=== Given data ===

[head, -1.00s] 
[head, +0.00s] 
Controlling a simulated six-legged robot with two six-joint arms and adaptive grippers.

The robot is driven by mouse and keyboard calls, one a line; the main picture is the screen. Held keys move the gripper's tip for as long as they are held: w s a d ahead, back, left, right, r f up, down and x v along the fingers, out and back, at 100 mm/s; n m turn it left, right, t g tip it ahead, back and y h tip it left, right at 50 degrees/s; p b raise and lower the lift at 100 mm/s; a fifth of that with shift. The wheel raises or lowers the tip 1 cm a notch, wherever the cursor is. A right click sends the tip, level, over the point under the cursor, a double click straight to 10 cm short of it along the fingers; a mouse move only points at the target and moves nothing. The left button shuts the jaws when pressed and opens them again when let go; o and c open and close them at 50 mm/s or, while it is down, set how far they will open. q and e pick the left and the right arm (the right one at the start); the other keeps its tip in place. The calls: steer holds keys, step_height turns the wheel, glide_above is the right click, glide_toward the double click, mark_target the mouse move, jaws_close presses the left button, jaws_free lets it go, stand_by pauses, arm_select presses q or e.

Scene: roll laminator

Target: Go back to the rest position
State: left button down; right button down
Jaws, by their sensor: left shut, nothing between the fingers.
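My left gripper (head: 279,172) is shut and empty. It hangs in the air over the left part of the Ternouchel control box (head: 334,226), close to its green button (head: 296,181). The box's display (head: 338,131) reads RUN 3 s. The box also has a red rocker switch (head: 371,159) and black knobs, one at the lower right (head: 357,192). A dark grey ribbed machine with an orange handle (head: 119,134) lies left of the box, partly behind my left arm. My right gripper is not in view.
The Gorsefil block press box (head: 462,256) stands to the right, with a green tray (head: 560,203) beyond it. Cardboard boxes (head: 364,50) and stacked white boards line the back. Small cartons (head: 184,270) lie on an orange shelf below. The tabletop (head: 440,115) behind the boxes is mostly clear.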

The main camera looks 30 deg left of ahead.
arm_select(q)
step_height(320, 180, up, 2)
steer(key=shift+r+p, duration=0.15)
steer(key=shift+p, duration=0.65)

===

→ What is needed: Quote the listing in full, please, keeping every line exact.

→ The output:
[head, -1.00s] 
[head, +0.00s] 
Controlling a simulated six-legged robot with two six-joint arms and adaptive grippers.

The robot is driven by mouse and keyboard calls, one a line; the main picture is the screen. Held keys move the gripper's tip for as long as they are held: w s a d ahead, back, left, right, r f up, down and x v along the fingers, out and back, at 100 mm/s; n m turn it left, right, t g tip it ahead, back and y h tip it left, right at 50 degrees/s; p b raise and lower the lift at 100 mm/s; a fifth of that with shift. The wheel raises or lowers the tip 1 cm a notch, wherever the cursor is. A right click sends the tip, level, over the point under the cursor, a double click straight to 10 cm short of it along the fingers; a mouse move only points at the target and moves nothing. The left button shuts the jaws when pressed and opens them again when let go; o and c open and close them at 50 mm/s or, while it is down, set how far they will open. q and e pick the left and the right arm (the right one at the start); the other keeps its tip in place. The calls: steer holds keys, step_height turns the wheel, glide_above is the right click, glide_toward the double click, mark_target the mouse move, jaws_close presses the left button, jaws_free lets it go, stand_by pauses, arm_select presses q or e.

Scene: roll laminator

Target: Go back to the rest position
State: left button down; right button down
Jaws, by their sensor: left shut, nothing between the fingers.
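My left gripper (head: 279,172) is shut and empty. It hangs in the air over the left part of the Ternouchel control box (head: 334,226), close to its green button (head: 296,181). The box's display (head: 338,131) reads RUN 3 s. The box also has a red rocker switch (head: 371,159) and black knobs, one at the lower right (head: 357,192). A dark grey ribbed machine with an orange handle (head: 119,134) lies left of the box, partly behind my left arm. My right gripper is not in view.
The Gorsefil block press box (head: 462,256) stands to the right, with a green tray (head: 560,203) beyond it. Cardboard boxes (head: 364,50) and stacked white boards line the back. Small cartons (head: 184,270) lie on an orange shelf below. The tabletop (head: 440,115) behind the boxes is mostly clear.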

The main camera looks 30 deg left of ahead.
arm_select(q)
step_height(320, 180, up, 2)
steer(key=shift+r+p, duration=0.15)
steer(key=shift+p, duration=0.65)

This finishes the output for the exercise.